Rather than leave it at that, let’s go back to Psalm 1 and remind ourselves that its division of life lived in one of two ways – righteous or wicked – is not based on politics. Psalm 1 is not a description of what our political views should be. Rather, the psalm is a meditation on what happiness is. (The first word in the psalm is “Happy” or, depending on the translation you are reading, “Blessed,” which in the Bible, means the same as happy.) The underlying thought in Psalm 1 is that the truly blessed have values that are God-centered, whereas those who are not blessed are self-centered. In the Psalm 1 view, happiness comes not from enjoying oneself but from delighting in the teaching of the Lord.
Psalm 1’s use of the word “way,” as in “the way of the righteous” and “the way of the wicked,” tells us that the psalm is not about a political position or a social action, but a course of life. The Hebrew word underlying “way” is derek, which refers to a path worn by constant walking. So, delighting in the teaching of the Lord is not an occasional meander, but a chosen route for one’s journey through life.
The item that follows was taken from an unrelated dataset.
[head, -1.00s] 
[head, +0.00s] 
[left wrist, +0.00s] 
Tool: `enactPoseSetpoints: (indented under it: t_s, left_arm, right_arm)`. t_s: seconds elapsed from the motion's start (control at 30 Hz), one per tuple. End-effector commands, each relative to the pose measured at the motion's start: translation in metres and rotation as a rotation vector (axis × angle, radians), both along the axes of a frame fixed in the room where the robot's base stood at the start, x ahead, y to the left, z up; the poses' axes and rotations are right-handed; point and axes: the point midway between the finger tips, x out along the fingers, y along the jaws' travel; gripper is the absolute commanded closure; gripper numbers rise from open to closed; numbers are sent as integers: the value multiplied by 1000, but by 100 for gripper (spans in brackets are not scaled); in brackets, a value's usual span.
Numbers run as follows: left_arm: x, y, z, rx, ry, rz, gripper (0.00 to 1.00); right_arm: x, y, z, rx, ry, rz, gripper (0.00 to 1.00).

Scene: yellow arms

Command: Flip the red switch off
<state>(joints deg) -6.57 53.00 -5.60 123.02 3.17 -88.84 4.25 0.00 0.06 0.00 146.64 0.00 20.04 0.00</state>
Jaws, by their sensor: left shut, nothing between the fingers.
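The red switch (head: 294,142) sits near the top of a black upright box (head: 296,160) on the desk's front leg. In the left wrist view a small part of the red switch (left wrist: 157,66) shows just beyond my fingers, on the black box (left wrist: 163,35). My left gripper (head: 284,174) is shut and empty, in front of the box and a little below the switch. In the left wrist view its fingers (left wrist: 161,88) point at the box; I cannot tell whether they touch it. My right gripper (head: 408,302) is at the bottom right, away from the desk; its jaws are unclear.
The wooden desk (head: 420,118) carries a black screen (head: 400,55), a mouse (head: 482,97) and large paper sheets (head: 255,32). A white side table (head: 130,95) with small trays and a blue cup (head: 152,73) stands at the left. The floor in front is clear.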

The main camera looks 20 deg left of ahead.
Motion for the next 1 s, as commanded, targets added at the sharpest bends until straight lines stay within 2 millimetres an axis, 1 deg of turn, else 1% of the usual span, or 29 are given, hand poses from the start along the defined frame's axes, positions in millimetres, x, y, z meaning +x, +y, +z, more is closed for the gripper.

For us, that way may coincide from time to time with how we vote or what social programs we support, but it is not synonymous with either of those things. We need to exercise caution in assuming our fellow Americans who make different decisions about politics or social issues are on the wrong course or, worse, are vile. That judgment is up to God.
We can still point out things we see as clearly wrong, but in the realms of politics and social issues, we often agree on the ultimate goals. The struggle is more about how to get there than about right and wrong.
There are two ways, says Psalm 1, but we humans get over our heads when we make ourselves arbiters of who fits into which category. One thing we can do is work on seeing our neighbors as whole people rather than representatives of a monolithic stupidity or a conspiracy of meanness. In so doing, we can build respect for one another — whether they’ve plowed our driveway or not.